A note from one of our supporters got me going on something yesterday. He wanted to know if I knew anything about the spiritual nature of some of the songs by the rock group Kansas, famous for their 1977 hit, “Dust in the Wind.” I knew that Kerry Livgren, the author of that song, had become an outspoken Christian some years ago, and went on a brief Internet search during which I discovered the following from one of his biographies:
While in the band, Livgren said he sampled all of the religions of the world. At 3 a.m. July 25, 1979, Livgren found what he had been looking for all along. “I realized Jesus Christ is the Lord and there is no other,” Livgren said. “There is only room for one at the top.”

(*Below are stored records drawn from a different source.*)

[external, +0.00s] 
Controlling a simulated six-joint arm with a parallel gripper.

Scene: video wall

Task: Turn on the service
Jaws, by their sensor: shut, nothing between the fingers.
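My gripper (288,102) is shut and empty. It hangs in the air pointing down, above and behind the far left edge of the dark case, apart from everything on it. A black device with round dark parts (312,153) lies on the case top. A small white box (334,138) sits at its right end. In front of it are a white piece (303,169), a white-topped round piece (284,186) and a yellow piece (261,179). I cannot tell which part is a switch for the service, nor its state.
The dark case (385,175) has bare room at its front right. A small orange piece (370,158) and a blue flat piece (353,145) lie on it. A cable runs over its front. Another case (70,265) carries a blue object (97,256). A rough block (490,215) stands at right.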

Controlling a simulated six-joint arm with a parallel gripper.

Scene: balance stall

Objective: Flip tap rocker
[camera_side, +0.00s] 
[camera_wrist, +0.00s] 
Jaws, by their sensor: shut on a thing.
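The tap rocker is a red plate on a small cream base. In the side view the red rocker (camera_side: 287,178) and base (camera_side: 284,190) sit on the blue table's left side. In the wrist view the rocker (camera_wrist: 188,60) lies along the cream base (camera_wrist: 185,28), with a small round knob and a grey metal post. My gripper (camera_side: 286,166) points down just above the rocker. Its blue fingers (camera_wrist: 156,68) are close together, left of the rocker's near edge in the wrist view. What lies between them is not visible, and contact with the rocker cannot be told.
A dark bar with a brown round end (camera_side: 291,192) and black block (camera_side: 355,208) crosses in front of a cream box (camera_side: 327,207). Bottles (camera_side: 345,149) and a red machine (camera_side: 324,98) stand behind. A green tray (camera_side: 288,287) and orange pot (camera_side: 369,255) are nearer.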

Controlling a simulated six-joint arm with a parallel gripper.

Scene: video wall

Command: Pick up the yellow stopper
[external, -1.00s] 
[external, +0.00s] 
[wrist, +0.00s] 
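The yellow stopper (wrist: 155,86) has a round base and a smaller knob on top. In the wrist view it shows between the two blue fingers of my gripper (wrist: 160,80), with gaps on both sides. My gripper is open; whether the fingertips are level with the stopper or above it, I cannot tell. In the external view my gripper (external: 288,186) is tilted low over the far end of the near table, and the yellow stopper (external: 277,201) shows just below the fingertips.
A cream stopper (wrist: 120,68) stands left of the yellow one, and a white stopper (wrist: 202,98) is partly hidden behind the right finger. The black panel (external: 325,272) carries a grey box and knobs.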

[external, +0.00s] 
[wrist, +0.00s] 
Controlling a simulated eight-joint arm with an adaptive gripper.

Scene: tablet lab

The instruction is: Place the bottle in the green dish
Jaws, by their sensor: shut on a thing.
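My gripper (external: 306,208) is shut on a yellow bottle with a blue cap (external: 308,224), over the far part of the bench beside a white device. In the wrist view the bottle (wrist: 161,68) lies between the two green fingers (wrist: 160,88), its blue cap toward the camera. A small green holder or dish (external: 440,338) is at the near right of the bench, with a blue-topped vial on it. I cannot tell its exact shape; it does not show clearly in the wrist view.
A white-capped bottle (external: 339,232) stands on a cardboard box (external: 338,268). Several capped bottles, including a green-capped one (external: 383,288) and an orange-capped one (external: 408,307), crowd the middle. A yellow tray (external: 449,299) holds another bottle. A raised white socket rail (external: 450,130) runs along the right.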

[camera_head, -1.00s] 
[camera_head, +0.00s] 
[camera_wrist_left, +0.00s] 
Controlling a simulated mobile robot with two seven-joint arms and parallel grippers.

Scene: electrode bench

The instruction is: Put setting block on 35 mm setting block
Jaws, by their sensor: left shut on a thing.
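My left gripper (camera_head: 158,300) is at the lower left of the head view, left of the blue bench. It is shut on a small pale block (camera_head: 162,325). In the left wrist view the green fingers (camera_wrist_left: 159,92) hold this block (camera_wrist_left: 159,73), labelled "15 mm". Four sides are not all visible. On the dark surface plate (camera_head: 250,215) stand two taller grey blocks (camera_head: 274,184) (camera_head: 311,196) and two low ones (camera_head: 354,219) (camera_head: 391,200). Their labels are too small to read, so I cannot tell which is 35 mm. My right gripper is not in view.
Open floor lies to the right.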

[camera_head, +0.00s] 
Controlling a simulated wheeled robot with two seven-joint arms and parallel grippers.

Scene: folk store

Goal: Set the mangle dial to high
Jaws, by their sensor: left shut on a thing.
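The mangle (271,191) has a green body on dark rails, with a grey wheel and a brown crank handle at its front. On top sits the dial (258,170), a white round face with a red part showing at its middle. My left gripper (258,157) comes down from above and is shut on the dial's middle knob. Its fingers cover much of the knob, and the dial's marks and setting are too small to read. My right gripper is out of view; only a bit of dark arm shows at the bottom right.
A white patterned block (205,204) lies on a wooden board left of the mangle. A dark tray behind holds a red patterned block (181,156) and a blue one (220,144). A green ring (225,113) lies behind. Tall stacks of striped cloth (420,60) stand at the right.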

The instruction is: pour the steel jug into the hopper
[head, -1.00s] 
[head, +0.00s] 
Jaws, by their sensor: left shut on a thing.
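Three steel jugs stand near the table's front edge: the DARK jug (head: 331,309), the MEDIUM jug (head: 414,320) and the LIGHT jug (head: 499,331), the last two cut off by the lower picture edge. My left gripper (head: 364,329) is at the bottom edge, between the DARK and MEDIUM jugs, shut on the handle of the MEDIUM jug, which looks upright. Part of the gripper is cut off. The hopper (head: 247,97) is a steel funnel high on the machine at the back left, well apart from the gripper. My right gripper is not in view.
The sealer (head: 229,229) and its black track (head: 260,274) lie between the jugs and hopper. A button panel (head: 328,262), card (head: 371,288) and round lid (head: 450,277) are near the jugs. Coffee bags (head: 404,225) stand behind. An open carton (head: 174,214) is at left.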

Livgren on July 25, 1979, was in Indianapolis, while on tour with Kansas. He was in bed reading a book by Christian author Hal Lindsey. “I was so desperate to find God,” he said. “It just hit me like a ton of bricks. I went to my knees to pray, and when I got up, I was a changed man. My life definitely took a different turn.”
325 years earlier …
French philosopher and mathematician Blaise Pascal wrote about a similar experience with the living God. While going over Pascal’s personal things following his death, a servant found an unusual note, written on parchment, and sewn into the lining of his favorite coat. It began, “The year of grace 1654. Monday, 23 November. From about half-past ten in the evening until about half-past midnight…”
The God of Abraham, the God of Isaac, the God of Jacob.
Not of the philosophers and intellectuals.
Certitude, certitude, feeling, joy, peace.
The God of Jesus Christ.
My God and your God.
Your God will be my God.
Forgetfulness of the world and of everything except God.
One finds oneself only by way of the directions taught
in the gospel.
The grandeur of the human soul.
Oh just Father, the world has not known you,
but I have known you.
Joy, joy… joy, tears of joy.
First you notice how both men noted the year, day, and hour of their experience. Second, you notice it was an experience — a highly emotional encounter with the living God in Jesus Christ, that neither could deny nor explain away. Third, you notice that for both, it was a life-changing event.
I believe, no matter how intellectual (and Pascal was one of the greatest intellectuals of all time), every Christian can point to some kind of real emotional experience with the living God. I’m sure you can. You may not remember the day or the hour, or even the year, but you remember it nonetheless. Write about it, if you like, and send it to us. It’s a great confirmation of why you believe, and something to go back to often. Some of you, like Pascal, may choose to keep this to yourself because of its intensely personal nature. That’s fine, too; just be sure to sew it into the lining of your heart where no one can take it away.